■ **Objective**: Look below. Copy each line that has "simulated" in it.

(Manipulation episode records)
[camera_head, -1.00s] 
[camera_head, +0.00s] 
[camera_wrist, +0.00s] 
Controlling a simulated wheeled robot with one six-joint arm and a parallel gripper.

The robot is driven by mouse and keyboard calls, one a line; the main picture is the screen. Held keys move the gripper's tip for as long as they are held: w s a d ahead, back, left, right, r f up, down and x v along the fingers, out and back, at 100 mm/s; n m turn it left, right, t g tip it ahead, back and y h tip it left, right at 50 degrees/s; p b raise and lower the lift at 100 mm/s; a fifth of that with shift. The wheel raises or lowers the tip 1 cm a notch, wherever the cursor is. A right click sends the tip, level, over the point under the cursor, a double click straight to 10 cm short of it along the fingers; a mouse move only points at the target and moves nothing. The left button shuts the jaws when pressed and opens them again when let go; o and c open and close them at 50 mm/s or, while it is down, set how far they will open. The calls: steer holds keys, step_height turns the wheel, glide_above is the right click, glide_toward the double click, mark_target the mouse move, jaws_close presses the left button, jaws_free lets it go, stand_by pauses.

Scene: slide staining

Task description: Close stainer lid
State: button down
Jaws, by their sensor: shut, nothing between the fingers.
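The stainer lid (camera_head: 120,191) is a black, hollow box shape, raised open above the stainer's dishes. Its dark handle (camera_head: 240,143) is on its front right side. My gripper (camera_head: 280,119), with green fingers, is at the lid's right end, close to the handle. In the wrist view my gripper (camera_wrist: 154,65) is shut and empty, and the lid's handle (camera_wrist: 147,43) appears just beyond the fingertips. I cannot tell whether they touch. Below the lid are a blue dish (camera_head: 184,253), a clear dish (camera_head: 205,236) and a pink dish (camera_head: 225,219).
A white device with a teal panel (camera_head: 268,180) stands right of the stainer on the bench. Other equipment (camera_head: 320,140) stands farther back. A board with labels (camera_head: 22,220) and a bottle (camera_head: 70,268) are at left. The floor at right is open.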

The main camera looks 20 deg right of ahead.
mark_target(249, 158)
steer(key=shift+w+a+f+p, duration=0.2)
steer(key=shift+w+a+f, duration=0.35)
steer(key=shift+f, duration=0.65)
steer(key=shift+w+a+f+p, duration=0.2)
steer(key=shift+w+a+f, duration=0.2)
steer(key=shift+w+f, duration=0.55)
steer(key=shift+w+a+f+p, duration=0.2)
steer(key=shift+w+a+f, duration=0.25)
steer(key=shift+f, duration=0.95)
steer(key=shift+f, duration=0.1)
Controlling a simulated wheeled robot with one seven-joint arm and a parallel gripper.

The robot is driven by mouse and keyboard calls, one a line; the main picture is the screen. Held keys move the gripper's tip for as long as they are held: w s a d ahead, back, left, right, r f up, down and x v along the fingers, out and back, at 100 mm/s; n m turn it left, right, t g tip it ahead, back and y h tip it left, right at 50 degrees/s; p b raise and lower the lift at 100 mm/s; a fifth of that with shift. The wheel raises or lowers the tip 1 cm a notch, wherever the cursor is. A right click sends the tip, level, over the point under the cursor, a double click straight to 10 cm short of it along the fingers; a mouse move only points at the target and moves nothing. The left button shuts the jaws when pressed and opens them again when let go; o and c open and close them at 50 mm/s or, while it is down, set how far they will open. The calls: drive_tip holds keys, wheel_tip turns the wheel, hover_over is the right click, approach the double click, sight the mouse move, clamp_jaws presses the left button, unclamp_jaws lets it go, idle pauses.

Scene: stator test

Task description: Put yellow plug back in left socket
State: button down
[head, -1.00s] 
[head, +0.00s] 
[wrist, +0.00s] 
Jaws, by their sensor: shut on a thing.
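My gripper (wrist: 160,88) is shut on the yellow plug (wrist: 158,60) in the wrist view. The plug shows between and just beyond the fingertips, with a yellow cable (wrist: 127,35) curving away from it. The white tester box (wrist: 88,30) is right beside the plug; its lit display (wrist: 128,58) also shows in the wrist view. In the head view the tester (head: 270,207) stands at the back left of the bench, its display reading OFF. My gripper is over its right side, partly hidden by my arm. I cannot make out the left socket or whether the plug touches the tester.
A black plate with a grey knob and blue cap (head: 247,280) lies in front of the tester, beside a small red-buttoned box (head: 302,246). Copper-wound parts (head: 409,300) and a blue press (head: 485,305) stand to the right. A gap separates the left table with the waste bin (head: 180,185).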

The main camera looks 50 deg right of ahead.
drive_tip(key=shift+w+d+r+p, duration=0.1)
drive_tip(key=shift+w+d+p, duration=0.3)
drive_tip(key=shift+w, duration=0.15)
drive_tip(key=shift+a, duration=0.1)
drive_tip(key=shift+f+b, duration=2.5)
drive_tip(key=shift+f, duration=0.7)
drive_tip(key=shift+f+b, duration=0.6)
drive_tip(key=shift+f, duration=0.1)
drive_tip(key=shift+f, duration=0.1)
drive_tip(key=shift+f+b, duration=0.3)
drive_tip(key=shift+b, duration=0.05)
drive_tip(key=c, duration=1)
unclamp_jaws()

■ **Result**:
Controlling a simulated wheeled robot with one six-joint arm and a parallel gripper.
Controlling a simulated wheeled robot with one seven-joint arm and a parallel gripper.

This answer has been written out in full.